Set problem: Below are the records; extract from them the line containing "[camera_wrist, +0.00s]" to the line containing "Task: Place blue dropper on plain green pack", both lines included, exactly and with no pictures.

Data to process:
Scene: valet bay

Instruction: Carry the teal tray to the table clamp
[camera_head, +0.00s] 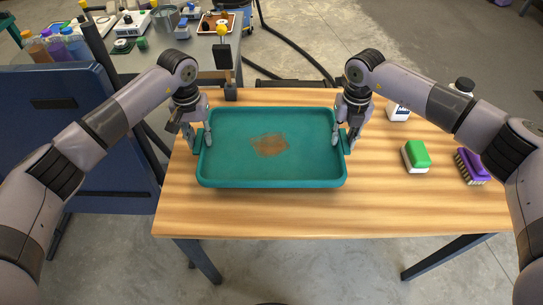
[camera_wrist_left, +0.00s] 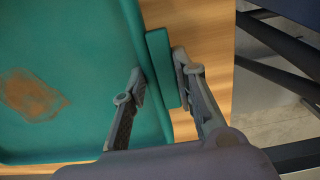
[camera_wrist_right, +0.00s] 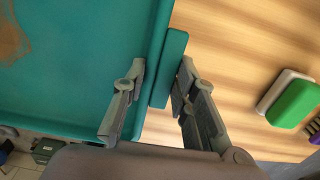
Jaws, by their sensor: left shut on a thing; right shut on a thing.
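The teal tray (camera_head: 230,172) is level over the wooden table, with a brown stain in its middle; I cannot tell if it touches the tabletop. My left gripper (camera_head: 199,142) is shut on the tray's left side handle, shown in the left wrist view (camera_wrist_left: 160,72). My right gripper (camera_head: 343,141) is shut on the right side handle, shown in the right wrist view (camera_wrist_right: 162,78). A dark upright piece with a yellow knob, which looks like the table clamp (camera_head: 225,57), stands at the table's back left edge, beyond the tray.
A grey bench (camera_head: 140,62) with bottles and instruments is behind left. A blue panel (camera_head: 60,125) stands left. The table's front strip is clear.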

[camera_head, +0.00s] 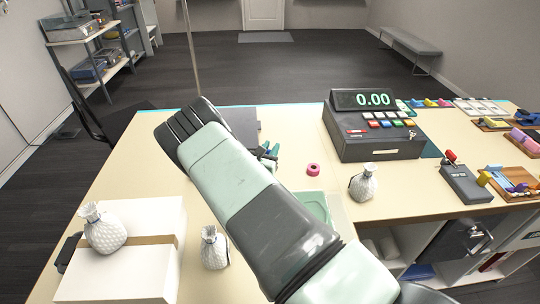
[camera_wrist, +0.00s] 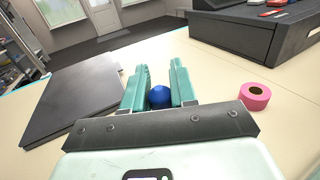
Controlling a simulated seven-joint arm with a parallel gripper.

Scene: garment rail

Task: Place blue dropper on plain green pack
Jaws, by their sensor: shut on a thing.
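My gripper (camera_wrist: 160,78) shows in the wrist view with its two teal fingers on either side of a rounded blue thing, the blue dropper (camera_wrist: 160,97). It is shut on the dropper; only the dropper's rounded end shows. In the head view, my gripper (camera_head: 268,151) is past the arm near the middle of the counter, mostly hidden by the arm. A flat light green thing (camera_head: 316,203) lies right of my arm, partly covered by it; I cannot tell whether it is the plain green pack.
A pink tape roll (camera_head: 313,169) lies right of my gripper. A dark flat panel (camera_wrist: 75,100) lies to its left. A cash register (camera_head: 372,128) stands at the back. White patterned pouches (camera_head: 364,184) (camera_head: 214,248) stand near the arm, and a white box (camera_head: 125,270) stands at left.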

--

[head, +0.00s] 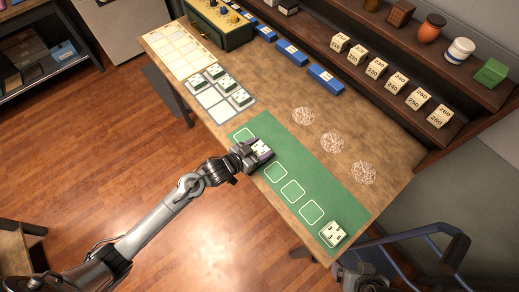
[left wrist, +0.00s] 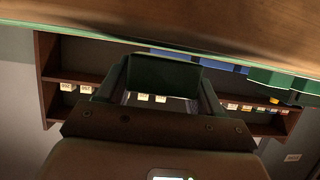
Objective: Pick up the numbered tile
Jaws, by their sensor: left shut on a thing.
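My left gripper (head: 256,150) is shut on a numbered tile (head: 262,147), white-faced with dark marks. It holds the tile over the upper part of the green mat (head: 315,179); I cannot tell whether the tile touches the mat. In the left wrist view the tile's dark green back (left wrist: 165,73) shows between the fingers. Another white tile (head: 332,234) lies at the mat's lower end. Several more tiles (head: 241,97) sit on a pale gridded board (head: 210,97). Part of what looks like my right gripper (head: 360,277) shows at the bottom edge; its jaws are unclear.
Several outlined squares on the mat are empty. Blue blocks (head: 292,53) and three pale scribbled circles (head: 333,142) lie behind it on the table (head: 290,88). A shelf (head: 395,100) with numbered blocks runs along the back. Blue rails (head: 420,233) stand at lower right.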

Result:
[camera_wrist, +0.00s] 
Controlling a simulated seven-joint arm with a parallel gripper.

Scene: garment rail

Task: Place blue dropper on plain green pack

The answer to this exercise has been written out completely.